* _Task to complete_
Give every line of the data again, unchanged, but with no pictures.

* _Data segment_
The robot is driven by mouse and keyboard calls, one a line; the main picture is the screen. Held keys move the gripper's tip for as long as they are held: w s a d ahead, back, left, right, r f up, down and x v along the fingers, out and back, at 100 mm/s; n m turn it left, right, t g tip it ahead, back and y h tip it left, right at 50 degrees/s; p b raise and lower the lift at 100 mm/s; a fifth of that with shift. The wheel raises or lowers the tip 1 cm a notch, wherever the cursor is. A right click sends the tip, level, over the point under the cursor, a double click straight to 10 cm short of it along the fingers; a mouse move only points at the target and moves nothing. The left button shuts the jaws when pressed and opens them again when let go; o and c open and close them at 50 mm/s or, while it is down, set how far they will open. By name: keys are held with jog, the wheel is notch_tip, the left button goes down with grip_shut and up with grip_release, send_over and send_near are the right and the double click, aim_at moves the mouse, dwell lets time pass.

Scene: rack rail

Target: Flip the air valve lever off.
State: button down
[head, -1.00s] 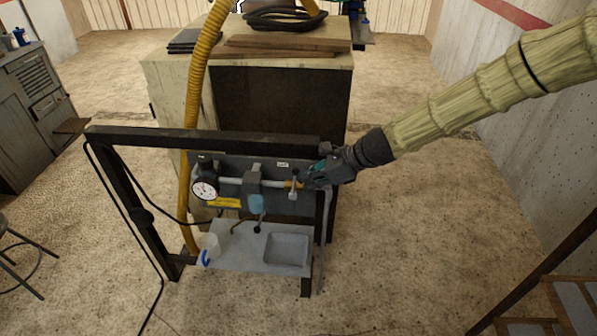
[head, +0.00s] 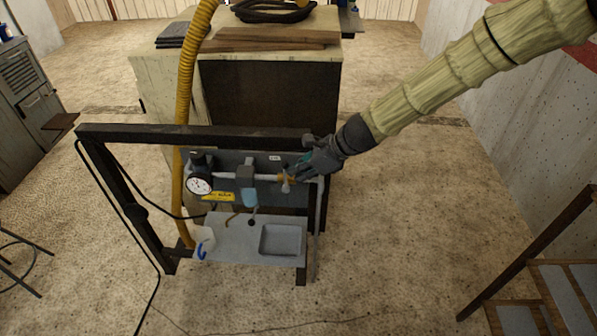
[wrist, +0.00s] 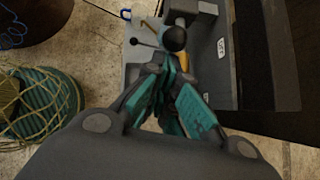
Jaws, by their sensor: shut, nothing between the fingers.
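My gripper (head: 300,169) is at the right end of the pipe, against or very near the valve. In the wrist view my teal-padded fingers (wrist: 170,66) are together and empty. A dark ball knob (wrist: 174,38) and a yellow-brass part (wrist: 183,62) lie right at the fingertips. I cannot tell whether they touch.
A pressure gauge (head: 199,184) is at the pipe's left, with a filter bowl (head: 250,198) mid-pipe. A dark frame (head: 190,134) surrounds the panel. A shelf with a grey tray (head: 282,240) is below. A yellow hose (head: 183,100) runs on the left.

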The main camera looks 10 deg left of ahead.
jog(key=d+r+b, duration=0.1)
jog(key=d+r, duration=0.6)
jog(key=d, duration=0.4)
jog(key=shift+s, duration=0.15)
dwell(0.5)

* _Written response_
The robot is driven by mouse and keyboard calls, one a line; the main picture is the screen. Held keys move the gripper's tip for as long as they are held: w s a d ahead, back, left, right, r f up, down and x v along the fingers, out and back, at 100 mm/s; n m turn it left, right, t g tip it ahead, back and y h tip it left, right at 50 degrees/s; p b raise and lower the lift at 100 mm/s; a fifth of that with shift. The wheel raises or lowers the tip 1 cm a notch, wherever the cursor is. A right click sends the tip, level, over the point under the cursor, a double click straight to 10 cm short of it along the fingers; a mouse move only points at the target and moves nothing. The left button shuts the jaws when pressed and opens them again when let go; o and c open and close them at 50 mm/s or, while it is down, set how far they will open. By name: keys are held with jog, the wheel is notch_tip, the left button goes down with grip_shut and up with grip_release, send_over and send_near are the right and the double click, aim_at moves the mouse, dwell lets time pass.

Scene: rack rail

Target: Flip the air valve lever off.
State: button down
[head, -1.00s] 
[head, +0.00s] 
[wrist, +0.00s] 
Jaws, by their sensor: shut, nothing between the fingers.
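My gripper (head: 300,169) is at the right end of the pipe, against or very near the valve. In the wrist view my teal-padded fingers (wrist: 170,66) are together and empty. A dark ball knob (wrist: 174,38) and a yellow-brass part (wrist: 183,62) lie right at the fingertips. I cannot tell whether they touch.
A pressure gauge (head: 199,184) is at the pipe's left, with a filter bowl (head: 250,198) mid-pipe. A dark frame (head: 190,134) surrounds the panel. A shelf with a grey tray (head: 282,240) is below. A yellow hose (head: 183,100) runs on the left.

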The main camera looks 10 deg left of ahead.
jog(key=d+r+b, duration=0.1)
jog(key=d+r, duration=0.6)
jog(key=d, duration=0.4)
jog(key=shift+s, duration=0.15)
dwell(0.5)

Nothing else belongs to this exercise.